Ya en el tatami el comportamiento es bien parecido. Las artes marciales requieren de una formalidad bien temperada con altas dosis crecientes de humildad y medida. La gran mayoría de los alumnos son bien adolescentes, de modo que cuando retan al besugo treintañero y se les escurre, sus aspiraciones competitivas en el combate se tornan en rabieta con altas cargas de orgullo y la enfrentan a mi templanza cargada de ignorancia. Pese a que al final de la jornada el joven se templó y el adulto enrabietó, el intercambio de conocimientos no es tan fructífero como uno ingenuamente imagina cuando se inscribe a una actividad completamente nueva para él. Mi profesor, Marvio, sin duda tiene buen temple, conocimiento y técnica, pero el sistema docente que aplica adolece de sistema válido y de docencia locuaz para besugos. Pese a sudar lo impropio y llegar a casa con sensaciones bien agradables de descarga, no he conseguido interiorizar ninguna llave, ejecutar ninguna carga que difiera del placaje ni evolucionar o mejorar mis técnicas.

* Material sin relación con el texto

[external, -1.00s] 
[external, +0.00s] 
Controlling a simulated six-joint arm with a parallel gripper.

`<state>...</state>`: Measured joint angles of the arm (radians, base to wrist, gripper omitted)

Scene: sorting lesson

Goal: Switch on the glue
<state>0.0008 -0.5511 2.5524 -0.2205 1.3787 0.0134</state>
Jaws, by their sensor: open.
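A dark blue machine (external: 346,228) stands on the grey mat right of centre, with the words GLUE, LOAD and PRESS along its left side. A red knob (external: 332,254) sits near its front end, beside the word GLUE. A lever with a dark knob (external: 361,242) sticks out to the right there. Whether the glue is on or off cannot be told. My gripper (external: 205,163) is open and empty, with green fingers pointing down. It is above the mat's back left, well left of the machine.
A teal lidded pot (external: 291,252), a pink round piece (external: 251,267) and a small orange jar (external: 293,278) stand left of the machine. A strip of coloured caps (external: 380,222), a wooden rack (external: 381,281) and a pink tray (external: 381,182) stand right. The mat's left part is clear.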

Todas las tardes llueve, y oscurece como siempre a las seis. Lucho contra mi holgazanería feliz para combatir tres tardes por semana no sólo contra unas crianças que no toleran que otras crianças se puedan reír, sino también contra todo lo que cargo de más y me carga, deseando que en la propia descarga se restaure de nuevo un equilibrio que, por lo sufrido del combate que le alcanza, sepa yo recompensarle y él, a mí, compensar. Quizás, por actualizarse en el tatami entero un modo de vivir, me cuesta tanto ponerme el kimono y, al quitármelo, me siento tan feliz.

Quedan lejos de este universo deportivo tan terrestre, que aún no se sabe levantar –es culpa tuya, Marvio!...seré besugo…-, otros deportes aquí felizmente practicados, como son la capoeira, el parapente, el ala delta o el kite-surf. Sólo hemos tenido tres días de sol en la isla, y practiqué sand-surf en las dunas de playa Joaquina y jugué a las olas con un body board, pero insisto, en este universo deportivo tan terrestre, que aún no se sabe levantar, voy a prestar buena atención a las enseñanzas y, quién sabe si después de este viaje, empezar a levantarme, y volar.